Der wichtigste Schritt war 2016 die Gründung der Artenschutzstiftung Zoo Karlsruhe. Das ist für uns ein Meilenstein in der Zooentwicklung – und wir haben damit begonnen, Projekte anzustoßen. Wir kaufen beispielsweise Gelände in Ecuador und lassen gerodete Flächen mit heimischen Baumarten aufforsten. Zudem unterstützen wir ein Waisenhaus für junge Elefanten in Sri Lanka. Dort werden die Tiere nach einer gewissen Zeit wieder ausgewildert. Zur Kontrolle bekommen sie Senderhalsbänder. Die sind teuer, aber wir konnten schon mehrere finanzieren. Und schließlich, was meiner Passion für Papageien geschuldet ist, ein Projekt für Kakadus in Indonesien.
Wo steht Karlsruhe beim Thema Artenschutz Ihrer Ansicht nach im Vergleich mit anderen Zoos im Südwesten?
Basel ist ein Vorreiter. Die haben 2016 den Artenschutz-Franken eingeführt. Ein Franken des Eintrittspreises geht automatisch an Artenschutzprojekte, das kann ich mir auch für Karlsruhe vorstellen. Doch eine Stiftung, wie wir sie hier nun haben, hat bisher kein anderer Zoo im Südwesten. Auch da kam schon Geld zusammen.
Die Vorgaben für die Tierhaltung ändern sich ständig. Haben Zoos eine Zukunft?
Wenn wir keine Zoos hätten, müssten wir sie erfinden – speziell für Stadtkinder. Für viele ist das der einzige Kontakt zur Tierwelt. Wir sind in Karlsruhe auf einem guten Weg, uns als moderner Zoo als Natur- und Artenschutzzentrum zu etablieren.

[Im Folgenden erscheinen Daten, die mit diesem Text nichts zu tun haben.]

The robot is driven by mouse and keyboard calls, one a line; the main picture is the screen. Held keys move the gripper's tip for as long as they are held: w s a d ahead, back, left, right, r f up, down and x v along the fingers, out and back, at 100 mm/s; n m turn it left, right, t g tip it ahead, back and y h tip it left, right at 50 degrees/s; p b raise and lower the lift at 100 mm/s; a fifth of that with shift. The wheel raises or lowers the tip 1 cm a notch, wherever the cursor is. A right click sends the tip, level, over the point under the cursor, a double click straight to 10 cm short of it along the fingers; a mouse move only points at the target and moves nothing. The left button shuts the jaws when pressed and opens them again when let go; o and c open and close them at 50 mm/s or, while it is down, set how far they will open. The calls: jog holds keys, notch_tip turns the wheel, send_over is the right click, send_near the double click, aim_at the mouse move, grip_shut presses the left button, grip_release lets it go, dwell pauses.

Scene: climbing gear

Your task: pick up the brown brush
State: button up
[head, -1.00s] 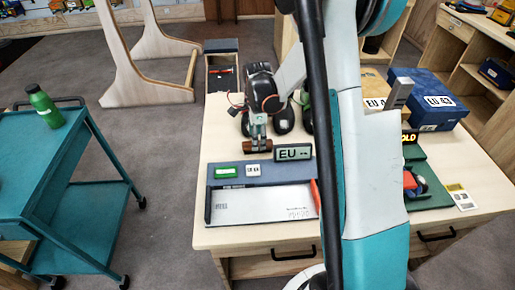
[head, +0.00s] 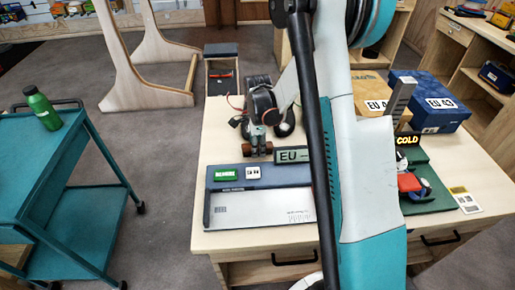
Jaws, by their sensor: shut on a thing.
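The brown brush (head: 247,151) is on the left part of the wooden table, just left of the EU display. Only its ends show beside the jaws. My gripper (head: 258,147) points down and is shut on the brush, gripping it around its middle. I cannot tell whether the brush touches the tabletop or hangs just above it.
A small EU display (head: 292,155) stands close right of the brush. A foot-measuring plate (head: 258,210) lies in front. Dark shoes (head: 284,128) are behind my gripper. A blue EU 43 box (head: 430,105) stands back right. A teal cart (head: 60,185) is left.

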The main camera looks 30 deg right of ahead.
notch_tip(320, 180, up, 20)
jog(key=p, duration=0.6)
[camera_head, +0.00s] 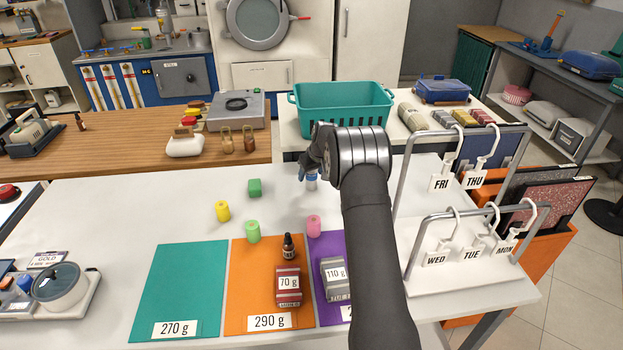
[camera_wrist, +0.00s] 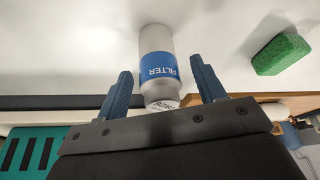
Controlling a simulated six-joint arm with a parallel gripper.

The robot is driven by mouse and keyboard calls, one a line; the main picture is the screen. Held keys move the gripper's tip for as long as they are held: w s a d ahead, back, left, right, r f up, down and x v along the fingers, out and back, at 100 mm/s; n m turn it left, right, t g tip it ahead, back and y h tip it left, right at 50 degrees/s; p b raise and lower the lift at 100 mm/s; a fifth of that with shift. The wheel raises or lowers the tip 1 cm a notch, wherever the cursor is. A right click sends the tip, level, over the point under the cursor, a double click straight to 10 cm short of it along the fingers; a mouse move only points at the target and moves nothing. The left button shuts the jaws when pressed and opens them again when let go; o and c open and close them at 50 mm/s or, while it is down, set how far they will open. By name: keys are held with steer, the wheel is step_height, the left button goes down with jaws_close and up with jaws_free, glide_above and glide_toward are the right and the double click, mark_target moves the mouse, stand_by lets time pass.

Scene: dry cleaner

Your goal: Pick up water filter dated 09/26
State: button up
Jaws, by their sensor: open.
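A white and grey filter (camera_head: 311,183) with a blue band stands on the white table, partly hidden by my gripper in the head view. In the wrist view the filter (camera_wrist: 158,50) shows the word FILTER on its blue band and small print at its near end, too small to read. My gripper (camera_head: 308,172) is open. In the wrist view its two blue fingers (camera_wrist: 163,80) are on either side of the filter's near end, with gaps on both sides. The gripper does not hold it.
A green block (camera_head: 254,187) lies left of the filter. Yellow (camera_head: 222,211), light green (camera_head: 253,232) and pink (camera_head: 314,226) cylinders stand nearer. Weighted mats lie in front; a teal basket (camera_head: 345,110) stands behind. A hanger rack (camera_head: 466,240) is at right.

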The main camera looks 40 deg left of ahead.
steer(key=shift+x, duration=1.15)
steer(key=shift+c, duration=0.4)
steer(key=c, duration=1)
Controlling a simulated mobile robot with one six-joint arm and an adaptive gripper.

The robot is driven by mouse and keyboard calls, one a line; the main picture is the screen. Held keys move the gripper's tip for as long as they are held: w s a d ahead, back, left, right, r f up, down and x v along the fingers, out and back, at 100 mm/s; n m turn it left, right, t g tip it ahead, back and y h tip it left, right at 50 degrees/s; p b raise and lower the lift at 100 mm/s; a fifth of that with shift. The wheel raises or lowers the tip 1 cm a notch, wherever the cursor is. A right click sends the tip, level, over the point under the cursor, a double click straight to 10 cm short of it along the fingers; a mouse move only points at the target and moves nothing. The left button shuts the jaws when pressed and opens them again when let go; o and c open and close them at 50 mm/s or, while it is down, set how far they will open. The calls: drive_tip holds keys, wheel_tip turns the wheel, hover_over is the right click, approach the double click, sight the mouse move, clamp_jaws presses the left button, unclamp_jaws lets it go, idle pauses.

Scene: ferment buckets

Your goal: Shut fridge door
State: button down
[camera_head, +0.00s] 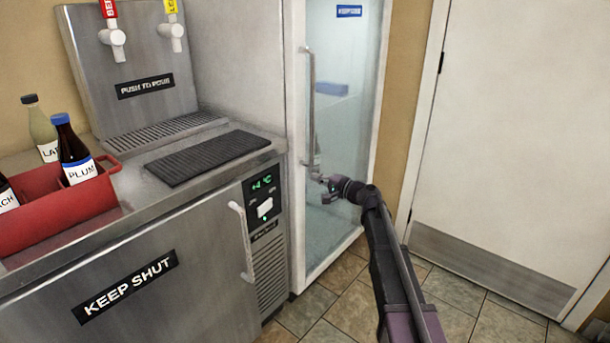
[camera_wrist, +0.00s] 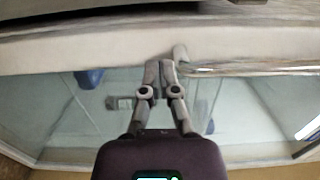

Wie sieht ein zukunftweisender Zoo aus?
Die Besucher sollen Tiere erleben, sie sehen, riechen und beobachten – ähnlich wie in der Natur. Wir wecken das Interesse der Menschen an den Tieren und wollen Informationen vermitteln. Nicht mit dem erhobenen Zeigefinger, sondern mit Freude. Im Idealfall wird dabei das Bedürfnis geweckt, sich für Tiere und Natur generell einzusetzen. Wir haben rund eine Million Besucher im Jahr. Der Zuspruch gerade von jungen Menschen macht mir Hoffnung.